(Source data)
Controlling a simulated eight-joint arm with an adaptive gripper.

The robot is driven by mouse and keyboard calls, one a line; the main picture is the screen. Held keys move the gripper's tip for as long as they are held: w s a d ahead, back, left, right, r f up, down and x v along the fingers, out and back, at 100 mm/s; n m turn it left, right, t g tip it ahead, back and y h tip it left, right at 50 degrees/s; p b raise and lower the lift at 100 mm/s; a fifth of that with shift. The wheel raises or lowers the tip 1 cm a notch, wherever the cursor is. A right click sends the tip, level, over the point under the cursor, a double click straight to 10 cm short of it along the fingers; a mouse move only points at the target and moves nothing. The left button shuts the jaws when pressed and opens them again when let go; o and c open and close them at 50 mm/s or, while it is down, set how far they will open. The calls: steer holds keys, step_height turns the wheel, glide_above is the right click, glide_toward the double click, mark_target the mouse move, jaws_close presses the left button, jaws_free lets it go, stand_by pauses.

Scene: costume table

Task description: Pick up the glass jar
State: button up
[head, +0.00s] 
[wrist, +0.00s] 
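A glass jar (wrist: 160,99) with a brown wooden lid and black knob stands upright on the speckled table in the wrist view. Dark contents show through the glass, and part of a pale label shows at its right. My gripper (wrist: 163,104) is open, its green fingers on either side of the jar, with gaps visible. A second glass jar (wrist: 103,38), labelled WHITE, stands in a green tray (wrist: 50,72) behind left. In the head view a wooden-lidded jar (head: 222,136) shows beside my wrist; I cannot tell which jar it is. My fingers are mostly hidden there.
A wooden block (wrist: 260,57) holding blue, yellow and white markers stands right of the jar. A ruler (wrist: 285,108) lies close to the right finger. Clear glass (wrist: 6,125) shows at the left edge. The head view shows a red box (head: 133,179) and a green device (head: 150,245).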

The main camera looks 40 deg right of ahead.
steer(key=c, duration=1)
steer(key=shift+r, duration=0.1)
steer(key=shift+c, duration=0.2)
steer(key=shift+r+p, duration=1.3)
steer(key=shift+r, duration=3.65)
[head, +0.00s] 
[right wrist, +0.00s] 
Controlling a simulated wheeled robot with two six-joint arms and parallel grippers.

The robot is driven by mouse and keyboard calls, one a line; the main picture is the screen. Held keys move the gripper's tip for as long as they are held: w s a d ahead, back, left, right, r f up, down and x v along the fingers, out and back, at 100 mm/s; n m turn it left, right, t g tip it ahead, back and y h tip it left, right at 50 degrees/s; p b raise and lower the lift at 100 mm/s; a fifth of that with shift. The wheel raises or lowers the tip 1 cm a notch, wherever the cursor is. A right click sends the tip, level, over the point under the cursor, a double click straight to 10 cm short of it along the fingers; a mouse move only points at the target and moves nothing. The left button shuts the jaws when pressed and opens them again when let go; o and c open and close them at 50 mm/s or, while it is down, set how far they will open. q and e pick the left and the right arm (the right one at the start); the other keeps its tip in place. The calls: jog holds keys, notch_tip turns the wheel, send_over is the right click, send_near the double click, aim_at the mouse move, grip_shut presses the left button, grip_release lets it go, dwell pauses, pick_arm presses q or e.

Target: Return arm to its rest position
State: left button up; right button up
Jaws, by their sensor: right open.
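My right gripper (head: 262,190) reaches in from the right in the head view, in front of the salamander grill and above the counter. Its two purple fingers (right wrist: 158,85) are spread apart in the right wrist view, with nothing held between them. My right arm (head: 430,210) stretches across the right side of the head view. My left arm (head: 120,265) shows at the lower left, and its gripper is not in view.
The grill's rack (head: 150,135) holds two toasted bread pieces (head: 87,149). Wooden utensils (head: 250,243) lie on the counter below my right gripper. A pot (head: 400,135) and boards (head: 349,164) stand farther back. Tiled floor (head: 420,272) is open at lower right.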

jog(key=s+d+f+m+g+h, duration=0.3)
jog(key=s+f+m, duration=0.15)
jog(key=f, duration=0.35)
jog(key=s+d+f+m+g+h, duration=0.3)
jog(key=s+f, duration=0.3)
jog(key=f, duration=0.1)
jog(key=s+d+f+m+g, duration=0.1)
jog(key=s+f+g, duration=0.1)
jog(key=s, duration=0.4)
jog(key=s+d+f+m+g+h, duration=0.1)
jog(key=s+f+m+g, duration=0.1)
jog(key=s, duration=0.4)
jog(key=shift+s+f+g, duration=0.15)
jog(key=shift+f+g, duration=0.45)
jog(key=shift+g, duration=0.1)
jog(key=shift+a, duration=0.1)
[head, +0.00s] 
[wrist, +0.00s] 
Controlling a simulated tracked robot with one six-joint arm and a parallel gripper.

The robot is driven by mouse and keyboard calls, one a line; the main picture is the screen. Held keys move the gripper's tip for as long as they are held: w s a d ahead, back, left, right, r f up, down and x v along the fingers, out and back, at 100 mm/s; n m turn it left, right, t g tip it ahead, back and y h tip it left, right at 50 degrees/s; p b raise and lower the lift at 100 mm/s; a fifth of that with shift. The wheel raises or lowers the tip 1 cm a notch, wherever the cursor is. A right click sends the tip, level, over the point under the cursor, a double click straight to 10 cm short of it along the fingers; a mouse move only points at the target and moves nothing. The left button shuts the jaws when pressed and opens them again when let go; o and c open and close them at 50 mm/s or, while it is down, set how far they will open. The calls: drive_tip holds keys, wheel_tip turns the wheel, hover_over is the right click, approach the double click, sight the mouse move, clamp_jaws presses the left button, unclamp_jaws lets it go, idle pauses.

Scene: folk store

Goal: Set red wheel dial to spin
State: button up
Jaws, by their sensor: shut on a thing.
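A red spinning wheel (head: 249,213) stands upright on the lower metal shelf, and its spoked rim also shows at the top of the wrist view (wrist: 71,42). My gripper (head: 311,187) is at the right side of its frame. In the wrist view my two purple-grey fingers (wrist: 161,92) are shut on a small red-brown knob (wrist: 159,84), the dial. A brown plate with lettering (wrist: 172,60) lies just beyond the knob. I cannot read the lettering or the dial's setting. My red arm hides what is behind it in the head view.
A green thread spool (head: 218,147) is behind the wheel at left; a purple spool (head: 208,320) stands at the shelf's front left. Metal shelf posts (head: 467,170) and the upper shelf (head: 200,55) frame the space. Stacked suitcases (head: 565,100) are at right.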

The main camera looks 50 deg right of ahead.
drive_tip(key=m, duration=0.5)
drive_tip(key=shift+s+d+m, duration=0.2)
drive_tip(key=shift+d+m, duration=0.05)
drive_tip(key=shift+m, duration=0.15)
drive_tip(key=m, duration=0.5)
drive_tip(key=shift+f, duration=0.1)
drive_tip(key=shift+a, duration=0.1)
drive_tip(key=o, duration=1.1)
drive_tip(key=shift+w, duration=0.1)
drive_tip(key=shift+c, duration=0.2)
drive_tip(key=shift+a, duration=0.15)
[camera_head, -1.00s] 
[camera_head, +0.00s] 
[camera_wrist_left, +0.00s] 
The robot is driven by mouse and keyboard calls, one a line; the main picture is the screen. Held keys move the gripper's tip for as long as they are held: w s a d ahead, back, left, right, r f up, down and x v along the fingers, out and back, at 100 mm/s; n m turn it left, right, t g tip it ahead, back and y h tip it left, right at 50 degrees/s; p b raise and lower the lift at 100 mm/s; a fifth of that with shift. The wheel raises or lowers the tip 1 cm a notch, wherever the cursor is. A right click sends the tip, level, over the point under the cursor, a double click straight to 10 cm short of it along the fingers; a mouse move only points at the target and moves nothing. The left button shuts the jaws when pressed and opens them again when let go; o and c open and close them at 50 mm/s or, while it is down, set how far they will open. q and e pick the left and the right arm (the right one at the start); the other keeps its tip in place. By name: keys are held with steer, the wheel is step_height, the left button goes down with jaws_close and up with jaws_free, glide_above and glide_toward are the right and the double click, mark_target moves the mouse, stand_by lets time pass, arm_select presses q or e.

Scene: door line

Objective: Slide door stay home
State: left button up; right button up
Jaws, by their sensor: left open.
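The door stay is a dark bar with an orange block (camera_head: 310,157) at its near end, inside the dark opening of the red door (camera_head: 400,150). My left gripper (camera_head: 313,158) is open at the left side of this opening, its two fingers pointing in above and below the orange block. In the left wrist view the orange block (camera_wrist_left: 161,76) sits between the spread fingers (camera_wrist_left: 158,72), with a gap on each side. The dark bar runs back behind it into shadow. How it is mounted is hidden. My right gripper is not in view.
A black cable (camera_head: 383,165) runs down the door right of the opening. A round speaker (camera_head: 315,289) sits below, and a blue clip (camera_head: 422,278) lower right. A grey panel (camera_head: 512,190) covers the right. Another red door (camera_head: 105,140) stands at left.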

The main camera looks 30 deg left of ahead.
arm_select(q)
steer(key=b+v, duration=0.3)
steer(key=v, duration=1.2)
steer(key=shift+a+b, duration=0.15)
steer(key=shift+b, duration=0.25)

## PROBLEM TO WORK ON
Answer with one number: how many lines in the listing hold "Scene".

## TASK RESPONSE
3